ENTRIES:
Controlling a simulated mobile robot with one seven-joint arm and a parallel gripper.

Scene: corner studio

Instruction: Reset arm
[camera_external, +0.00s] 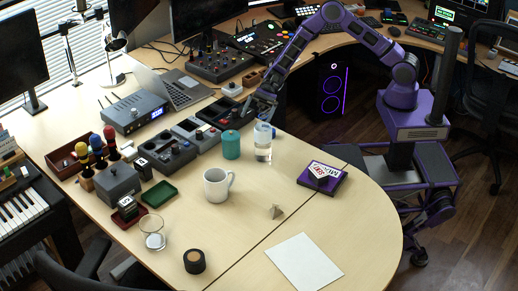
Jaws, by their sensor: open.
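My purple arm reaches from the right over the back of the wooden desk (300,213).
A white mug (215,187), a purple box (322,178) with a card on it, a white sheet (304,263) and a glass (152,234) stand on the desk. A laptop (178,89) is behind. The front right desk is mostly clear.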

--

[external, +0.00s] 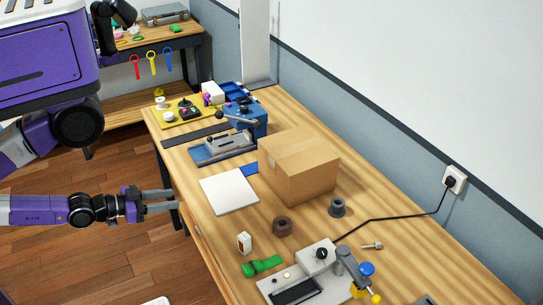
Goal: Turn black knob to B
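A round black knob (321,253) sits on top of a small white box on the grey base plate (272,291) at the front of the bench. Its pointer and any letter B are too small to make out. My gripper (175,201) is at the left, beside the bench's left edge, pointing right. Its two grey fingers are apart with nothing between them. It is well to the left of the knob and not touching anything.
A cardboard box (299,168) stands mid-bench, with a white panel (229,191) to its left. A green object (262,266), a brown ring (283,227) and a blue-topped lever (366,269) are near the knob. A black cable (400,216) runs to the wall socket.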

OBJECTIVE: Please quote only the span of lines whose first line contains "Controlling a simulated" and whose last line contains "[camera_external, +0.00s]", leaving every picture out.

TASK SOLUTION:
Controlling a simulated mobile robot with one seven-joint arm and a parallel gripper.

Scene: corner studio

Instruction: Reset arm
[camera_external, +0.00s] 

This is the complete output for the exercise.